Growing up, our family Sundays were a hundred percent predictable. As soon as eleven o’clock Mass let out, my parents and I hit the road for a long, aimless drive in the Chrysler Imperial—to pretty much nowhere. I’d stare out the window from the backseat, resigned to my fate, as my mom pointed out houses that we were never going to buy. Most of them either weren’t for sale or were well out of our price range—but Mom just liked to “look.” And by the time I was seven or so, I could rattle off the differences between a Tudor and a Gambrel.
But that was just the beginning. I’m not sure what it was about other people’s abodes that fascinated Mom so much, but I spent a lot of time tagging along at open houses and garden tours and the furniture department at Bloomingdale’s.
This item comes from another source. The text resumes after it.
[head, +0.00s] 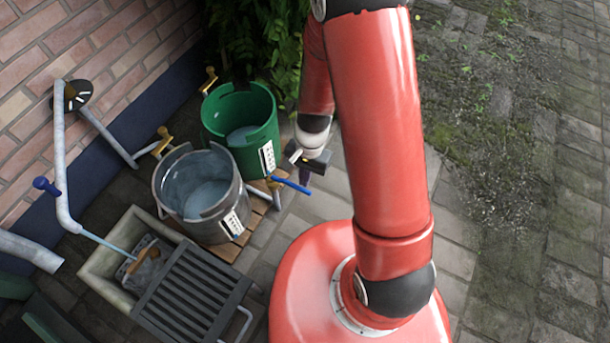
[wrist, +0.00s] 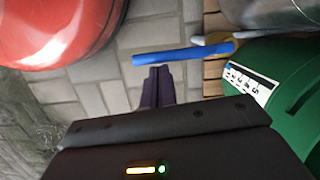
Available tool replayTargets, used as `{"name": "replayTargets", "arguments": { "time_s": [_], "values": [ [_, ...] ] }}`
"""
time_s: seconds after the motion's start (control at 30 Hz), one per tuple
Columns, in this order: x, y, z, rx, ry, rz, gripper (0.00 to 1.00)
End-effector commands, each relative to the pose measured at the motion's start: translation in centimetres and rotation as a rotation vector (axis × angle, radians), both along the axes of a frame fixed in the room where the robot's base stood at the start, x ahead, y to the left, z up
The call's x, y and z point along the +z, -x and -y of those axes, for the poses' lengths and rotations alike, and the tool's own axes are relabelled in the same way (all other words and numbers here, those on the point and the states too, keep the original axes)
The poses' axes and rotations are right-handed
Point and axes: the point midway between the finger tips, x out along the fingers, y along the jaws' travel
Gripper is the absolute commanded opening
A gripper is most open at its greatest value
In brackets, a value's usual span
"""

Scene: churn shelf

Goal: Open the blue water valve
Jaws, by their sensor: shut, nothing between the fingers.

I half-listened as she chatted with homeowners, real estate agents, and designers, but mostly I sat in the corner making notes in my swirly-black composition notebook, pretending I was Harriet the Spy.
Then, after one snowy winter, construction began on a new home—Colonial, 4 bedrooms, 3 baths—just beyond our empty field. In my mind it took forever—but I couldn’t resist heading over as soon as the construction guys had quit for the day, to check on the progress. Rain or shine, I toured each room, tested the floorboards, and even the doorbell (just in case). I tried to imagine who our new neighbors would be, and whether there’d be a kid my age, and if they’d have a dog. As the home took shape, I planned where the Smith-Joneses would have their breakfast, where the TV would go, and who would take which bedroom. I also tested the stairs a little too soon, which was not one of my better ideas. As it turned out, no kids materialized, but the nice older couple did have a friendly Springer Spaniel and a Jaguar.
I thought I’d left my house-peeping days behind when I entered college, but Mom was not easily deterred. One of my classmates was a Crown Prince, and lived in a remote mansion well down the road from my dorm. On a drive to some convenient Parents’ Weekend festivity, she took a determined turn down an impossibly long driveway toward what looked like a real-live castle. I panicked in the passenger seat—partly due to the mortification in store when I saw my royal classmate in our next Poli Sci class, and also because snarling dogs had emerged from somewhere, along with two bulky guys in trench coats. They listened very politely as my Mom explained that she’d gotten lost, and sent us on our way. I don’t think I spoke to my mom much at the freshman parents’ dinner—but in truth, I wished we’d been able to look in the windows of that house.
By the time I was a mom myself—a very cautious, responsible one, I might add—my parents had moved to Florida. Mom was in house heaven, because the investigative opps there were endless. But on one visit, I simply refused to accompany her. My older sister went instead—and the two of them ended up letting themselves into a home that actually wasn’t empty. Fortunately, my sister spotted the wallet and keys on the counter in time, as the couple was apparently busy upstairs.
So there you have it: Nearly every member of my family has a secret history of trespassing and breaking and entering. And I ended up getting my real estate license last summer. But I still wonder about other people’s houses, and imagine their glamorous lives and shady secrets. And I can tell you the absolutely best places to store a body in your garden-variety Victorian.
Because that’s what we mystery writers love to do.
So, readers and fellow writers, have you ever done a tiny bit of snooping in the name of research?